O que alimenta o corpo também alimenta a alma? É uma pergunta nos ronda em vários momentos do documentário “Banquetes imaginários”, um filme que convoca silêncio, só interrompido pelo ranger de portas e assoalhos, por murmúrios em noites profundas, pelo zunido do vento nos campos de concentração.
Estamos na Alemanha, idos de 1944, e uma voz nos conta que corpos esquálidos tremiam na paisagem branca. E não só pelo frio que cortava a pele. Mas devido à fome. Ali sobreviveram poucos em meio a um exército de homens e mulheres famintos, “desesperadamente famintos”, enfrentando um cruel racionamento de alimento que perdurava meses, com muitas vezes apenas um “líquido preto” (café?) a escorrer pelas paredes do estômago.
Em meio à inanição, a imaginação. Os concentrados, das mais variadas procedências, escreviam receitas familiares em restos de papel e pedaços de tecido, alguns encapados com ferragens de fuselagens de guerra. Verdadeiros banquetes se faziam em palavras e sussurros, uma espécie de reza de muitas vozes. Os cadernos foram guardados em sigilo, alguns preservados no tempo.
O filme de Anne Georget mergulha nesses registros, feitos em campos de concentração e de trabalho na Alemanha, na Rússia e no Japão. A cineasta leva os documentos à leitura de historiadores, filósofos, psicanalistas, neurologistas e chefes de cozinha, que radiografam os ingredientes, as medidas, os métodos. Algumas receitas traziam com precisão o que só habitava as lembranças. “O sofrimento é tangível nessas receitas, a dor é palpável”, comove-se Olivier Roellinger, renomado cozinheiro francês.
Christiane Hingouët, sobrevivente dos campos de concentração nazista, relata o árduo cotidiano vivido, da lida que se estendia por 12 horas ininterruptas, com pequenas rações diárias (um pedaço de pão, uma salsicha, um caldo ralo). “É terrível sentir fome. Não falo de fome antes do café da manhã. Falo de fome depois de dois anos de inanição. Terrível. É o que mais me marcou. Mais do que as surras.”

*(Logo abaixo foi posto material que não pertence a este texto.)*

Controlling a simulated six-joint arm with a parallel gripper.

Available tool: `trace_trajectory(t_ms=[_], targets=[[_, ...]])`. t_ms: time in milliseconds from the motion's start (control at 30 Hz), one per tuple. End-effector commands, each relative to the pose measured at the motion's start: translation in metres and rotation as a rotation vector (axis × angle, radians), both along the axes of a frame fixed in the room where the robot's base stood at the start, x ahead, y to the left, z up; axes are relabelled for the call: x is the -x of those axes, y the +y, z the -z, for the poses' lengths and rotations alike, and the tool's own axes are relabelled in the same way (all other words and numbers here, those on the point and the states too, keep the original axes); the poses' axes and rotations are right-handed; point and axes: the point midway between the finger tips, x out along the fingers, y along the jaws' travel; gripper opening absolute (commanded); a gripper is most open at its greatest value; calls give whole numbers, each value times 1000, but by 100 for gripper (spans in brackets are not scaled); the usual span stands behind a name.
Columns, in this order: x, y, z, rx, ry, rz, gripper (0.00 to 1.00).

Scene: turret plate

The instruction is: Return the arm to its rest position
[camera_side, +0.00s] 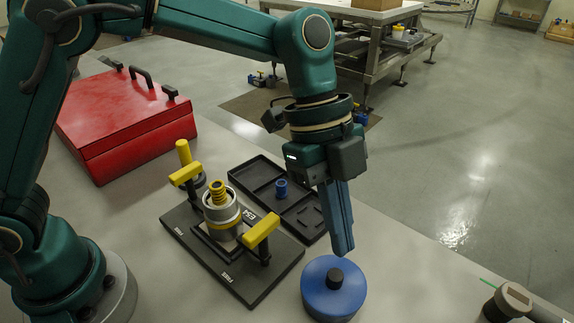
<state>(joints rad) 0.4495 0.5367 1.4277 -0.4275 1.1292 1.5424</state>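A black turret plate (182,222) with yellow-handled clamps holds a grey cylinder (222,215) with a yellow threaded top. Behind it lies a black compartment tray (248,172) with a blue piece (281,187). A red toolbox (120,125) stands at left; a grey-headed tool (512,300) lies at right.

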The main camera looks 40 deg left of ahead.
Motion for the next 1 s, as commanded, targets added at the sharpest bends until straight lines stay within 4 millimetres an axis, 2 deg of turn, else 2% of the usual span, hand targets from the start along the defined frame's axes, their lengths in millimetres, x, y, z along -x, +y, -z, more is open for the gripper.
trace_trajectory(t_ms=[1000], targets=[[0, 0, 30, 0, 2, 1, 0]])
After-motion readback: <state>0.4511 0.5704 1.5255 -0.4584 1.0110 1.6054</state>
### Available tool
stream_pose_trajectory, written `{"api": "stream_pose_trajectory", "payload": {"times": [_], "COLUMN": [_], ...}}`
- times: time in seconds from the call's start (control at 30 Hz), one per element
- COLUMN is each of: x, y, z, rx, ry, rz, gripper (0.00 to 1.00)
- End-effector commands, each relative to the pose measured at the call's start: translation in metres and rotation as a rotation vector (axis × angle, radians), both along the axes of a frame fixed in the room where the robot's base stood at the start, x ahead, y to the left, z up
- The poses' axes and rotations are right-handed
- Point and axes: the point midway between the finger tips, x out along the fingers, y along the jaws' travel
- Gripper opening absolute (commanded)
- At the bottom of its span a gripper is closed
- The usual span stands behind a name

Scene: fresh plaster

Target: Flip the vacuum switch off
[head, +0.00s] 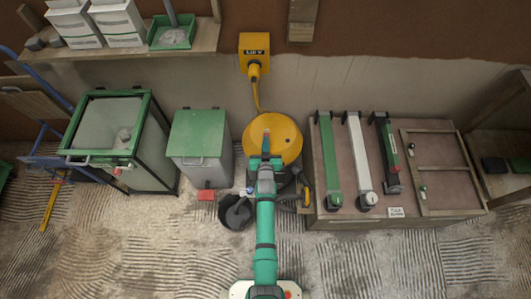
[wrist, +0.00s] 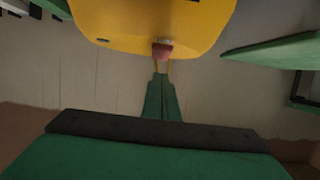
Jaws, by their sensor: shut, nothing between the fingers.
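The vacuum (head: 286,132) is a round yellow drum on a dark base, standing against the wall in the head view. Its yellow body also fills the top of the wrist view (wrist: 120,22). A small red switch (wrist: 163,50) sits on the body there. My gripper (wrist: 161,78) is shut and empty, its green fingers pointing at the switch with the tips close to it. I cannot tell whether they touch it, or which way the switch is set. In the head view my gripper (head: 265,150) reaches over the vacuum's near side, and my arm hides part of it.
A yellow wall box (head: 254,52) with a plug and cable is above the vacuum. A dark bucket (head: 236,213) stands at its left, near a green-lidded bin (head: 199,135). A low bench (head: 340,208) with long tools is close on the right. The floor in front is ridged.

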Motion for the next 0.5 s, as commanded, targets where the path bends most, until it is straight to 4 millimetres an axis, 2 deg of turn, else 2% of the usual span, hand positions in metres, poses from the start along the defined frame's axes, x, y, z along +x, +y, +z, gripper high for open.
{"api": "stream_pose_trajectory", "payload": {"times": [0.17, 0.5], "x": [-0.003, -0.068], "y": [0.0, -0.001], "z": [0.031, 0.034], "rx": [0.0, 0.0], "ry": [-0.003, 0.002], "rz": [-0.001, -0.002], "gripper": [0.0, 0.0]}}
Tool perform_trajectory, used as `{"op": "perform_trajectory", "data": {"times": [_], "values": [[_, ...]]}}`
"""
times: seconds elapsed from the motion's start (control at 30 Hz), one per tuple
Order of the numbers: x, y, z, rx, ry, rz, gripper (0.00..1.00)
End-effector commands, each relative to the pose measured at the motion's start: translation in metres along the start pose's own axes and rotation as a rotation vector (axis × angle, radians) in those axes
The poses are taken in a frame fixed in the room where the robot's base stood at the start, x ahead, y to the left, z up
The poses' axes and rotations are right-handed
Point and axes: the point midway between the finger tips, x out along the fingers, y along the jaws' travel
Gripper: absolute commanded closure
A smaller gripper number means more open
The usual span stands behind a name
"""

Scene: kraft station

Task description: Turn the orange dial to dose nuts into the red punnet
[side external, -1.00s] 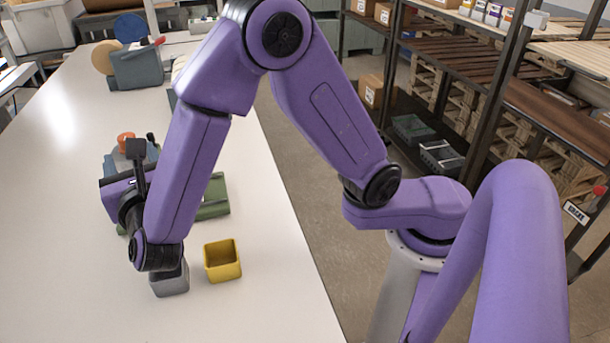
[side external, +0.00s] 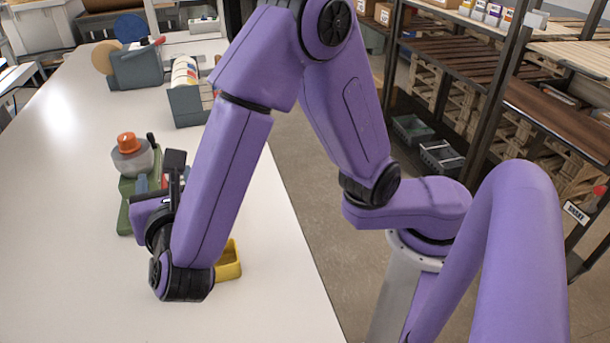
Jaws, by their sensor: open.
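The orange dial (side external: 127,143) sits on top of a grey round housing (side external: 133,160) on a green stand (side external: 125,215), left of my arm. My gripper (side external: 152,208) is just in front and to the right of the dispenser, apart from the dial. Its fingers are hidden behind its own body and the wrist; it is open. A small red patch (side external: 165,181) shows beside the gripper; I cannot tell whether it is the red punnet. A yellow punnet (side external: 229,264) stands partly hidden behind my forearm.
A grey rack with coloured discs (side external: 187,103) stands farther back, and a grey tape dispenser (side external: 137,68) behind it. The white table (side external: 60,230) is clear on the left and in front. Shelving (side external: 480,110) stands to the right beyond the table's edge.

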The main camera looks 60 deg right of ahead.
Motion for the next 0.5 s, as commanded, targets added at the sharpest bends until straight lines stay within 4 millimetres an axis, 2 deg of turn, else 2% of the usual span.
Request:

Ela não sabia cozinhar, sequer fritar um ovo, mas inaugurou um “banquete imaginário” por meio de muitas descrições de como fazer bolos, sopas, pudins. Conseguia se imaginar cozinhando aquelas iguarias coletivamente relembradas, registradas e sonhadas, numa intensa comunhão daquela fantasia glutona. Às vezes, as receitas embalavam as conversas da hora de dormir. A boca salivava.
Alimento simbólico, transmitido de uma pessoa para outra, as receitas pareciam libertar aquelas pessoas da privação. E depois de uma refeição gourmet imaginária, o alívio. Estavam juntos, reunidos, como num almoço de domingo, partilhando coletivamente o momento. Resistiam naquela fantasia em que a comida, expressão social e cultural de um povo, significava fortemente a ideia de pertencimento a algum lugar que não aquele. Representava a própria existência.
Vestígios familiares surgem nas receitas, do primeiro mingau na infância aos banquetes de casamentos. Sopas, bolos, pudins, ensopados e caldos, refeições simbólicas, de algum jeito uniam aqueles que estavam apartados da família, da casa. Da vida.
Por que não falavam de livros, músicas ou pinturas? “Algumas pessoas não ouviam música, outros não tiveram a sorte de apreciar literatura ou ainda a oportunidade de admirar pinturas. Mas todos tiveram o prazer de experimentar uma boa comida”, explica Roellinger, destacando a universalidade do alimento, disparador de lembranças e afetos.
Escrever os cadernos de receitas foi uma forma de sobrevivência, talvez um ato de resistência, revela um dos entrevistados. Uma resistência baseada no encontro, na partilha e no prazer, que de algum modo os libertou naquela vida simbolizada num banquete imaginário.